What is needed> Note each line where "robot" appears, and copy it.
══════════════════════════════
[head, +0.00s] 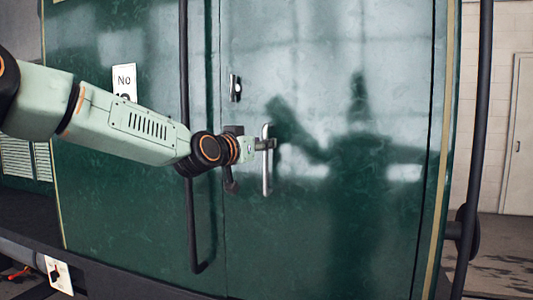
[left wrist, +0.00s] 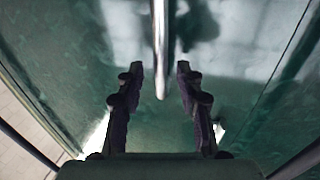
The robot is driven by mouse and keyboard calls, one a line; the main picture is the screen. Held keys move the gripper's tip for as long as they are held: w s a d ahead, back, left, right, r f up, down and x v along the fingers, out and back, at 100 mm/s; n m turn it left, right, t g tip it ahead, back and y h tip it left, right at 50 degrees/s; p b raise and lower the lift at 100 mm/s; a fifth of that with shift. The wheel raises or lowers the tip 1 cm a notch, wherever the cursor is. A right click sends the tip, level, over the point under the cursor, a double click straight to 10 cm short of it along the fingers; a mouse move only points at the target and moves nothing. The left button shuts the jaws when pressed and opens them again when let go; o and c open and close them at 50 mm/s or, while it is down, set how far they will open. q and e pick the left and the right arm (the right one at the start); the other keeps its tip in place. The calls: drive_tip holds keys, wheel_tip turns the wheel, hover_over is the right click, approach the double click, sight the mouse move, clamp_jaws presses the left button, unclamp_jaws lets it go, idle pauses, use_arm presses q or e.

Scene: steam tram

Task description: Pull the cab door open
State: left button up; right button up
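The cab door (head: 330,230) is a glossy dark green panel. It looks closed, flush with the panel beside it. Its handle (head: 266,181) is an upright metal bar on the left part of the door. My left gripper (head: 268,144) is at the middle of the handle in the head view. In the left wrist view the fingers of my left gripper (left wrist: 159,68) are apart, with the handle (left wrist: 160,40) between their tips in the picture. Gaps show on both sides, so they are not shut on it. My right gripper is out of view.
A metal lock plate (head: 235,88) sits above the handle. A long dark grab rail (head: 185,60) runs upright left of the door, behind my left arm. A dark pole (head: 478,120) stands at the right. A white sign (head: 124,80) is on the left panel.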

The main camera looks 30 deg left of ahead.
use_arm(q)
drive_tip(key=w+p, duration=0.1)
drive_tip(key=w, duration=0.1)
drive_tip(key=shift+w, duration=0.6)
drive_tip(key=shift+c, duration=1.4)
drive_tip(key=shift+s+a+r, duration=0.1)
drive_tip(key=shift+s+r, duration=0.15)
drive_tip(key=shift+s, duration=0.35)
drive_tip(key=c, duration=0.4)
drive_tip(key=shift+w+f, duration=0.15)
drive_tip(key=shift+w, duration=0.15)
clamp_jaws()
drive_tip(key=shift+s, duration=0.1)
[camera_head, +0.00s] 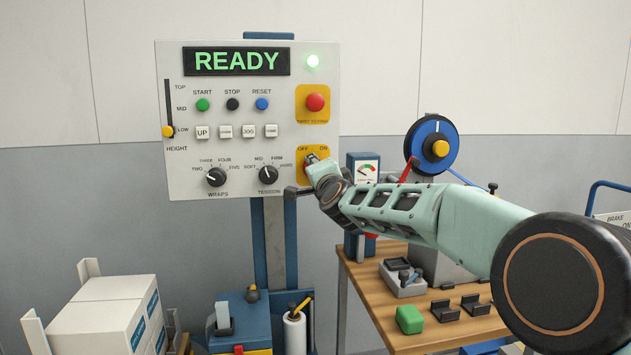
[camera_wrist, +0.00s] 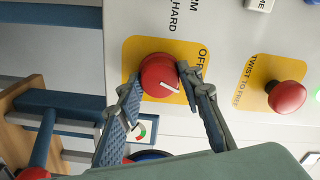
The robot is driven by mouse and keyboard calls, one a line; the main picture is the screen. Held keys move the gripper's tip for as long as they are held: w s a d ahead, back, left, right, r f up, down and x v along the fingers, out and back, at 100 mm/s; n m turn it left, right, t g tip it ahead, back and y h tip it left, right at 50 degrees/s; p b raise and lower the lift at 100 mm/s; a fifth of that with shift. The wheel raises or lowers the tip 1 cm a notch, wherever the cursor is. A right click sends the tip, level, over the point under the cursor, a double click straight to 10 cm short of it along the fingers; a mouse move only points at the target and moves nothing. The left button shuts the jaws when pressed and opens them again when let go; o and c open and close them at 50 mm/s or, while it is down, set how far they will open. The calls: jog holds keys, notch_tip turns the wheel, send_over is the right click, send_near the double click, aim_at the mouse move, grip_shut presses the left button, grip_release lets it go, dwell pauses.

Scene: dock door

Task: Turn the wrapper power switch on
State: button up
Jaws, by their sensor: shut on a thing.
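The wrapper power switch is a red round knob (camera_wrist: 160,78) with a white pointer mark, on a yellow plate (camera_wrist: 133,58). In the wrist view my gripper (camera_wrist: 161,80) is shut on the knob, one finger on each side. The pointer slants to the lower right in that view, away from the OFF word and toward the ON side; the ON word is hidden by a finger there. In the head view OFF and ON show above the knob on the yellow plate (camera_head: 301,153), and my gripper (camera_head: 312,163) covers most of the knob.
The control panel (camera_head: 240,150) shows READY on its display (camera_head: 237,61) and a lit green lamp (camera_head: 313,61). A red emergency stop (camera_head: 315,102) sits just above the switch. A wooden bench (camera_head: 375,305) with a green block (camera_head: 409,319) stands below my arm.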

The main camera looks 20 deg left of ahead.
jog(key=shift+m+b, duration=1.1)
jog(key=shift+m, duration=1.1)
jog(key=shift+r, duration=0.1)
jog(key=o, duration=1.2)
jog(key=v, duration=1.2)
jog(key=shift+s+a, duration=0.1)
══════════════════════════════
Full answer>
The robot is driven by mouse and keyboard calls, one a line; the main picture is the screen. Held keys move the gripper's tip for as long as they are held: w s a d ahead, back, left, right, r f up, down and x v along the fingers, out and back, at 100 mm/s; n m turn it left, right, t g tip it ahead, back and y h tip it left, right at 50 degrees/s; p b raise and lower the lift at 100 mm/s; a fifth of that with shift. The wheel raises or lowers the tip 1 cm a notch, wherever the cursor is. A right click sends the tip, level, over the point under the cursor, a double click straight to 10 cm short of it along the fingers; a mouse move only points at the target and moves nothing. The left button shuts the jaws when pressed and opens them again when let go; o and c open and close them at 50 mm/s or, while it is down, set how far they will open. q and e pick the left and the right arm (the right one at the start); the other keeps its tip in place. The calls: drive_tip holds keys, wheel_tip turns the wheel, hover_over is the right click, approach the double click, sight the mouse move, clamp_jaws presses the left button, unclamp_jaws lets it go, idle pauses, use_arm presses q or e.
The robot is driven by mouse and keyboard calls, one a line; the main picture is the screen. Held keys move the gripper's tip for as long as they are held: w s a d ahead, back, left, right, r f up, down and x v along the fingers, out and back, at 100 mm/s; n m turn it left, right, t g tip it ahead, back and y h tip it left, right at 50 degrees/s; p b raise and lower the lift at 100 mm/s; a fifth of that with shift. The wheel raises or lowers the tip 1 cm a notch, wherever the cursor is. A right click sends the tip, level, over the point under the cursor, a double click straight to 10 cm short of it along the fingers; a mouse move only points at the target and moves nothing. The left button shuts the jaws when pressed and opens them again when let go; o and c open and close them at 50 mm/s or, while it is down, set how far they will open. The calls: jog holds keys, notch_tip turns the wheel, send_over is the right click, send_near the double click, aim_at the mouse move, grip_shut presses the left button, grip_release lets it go, dwell pauses.

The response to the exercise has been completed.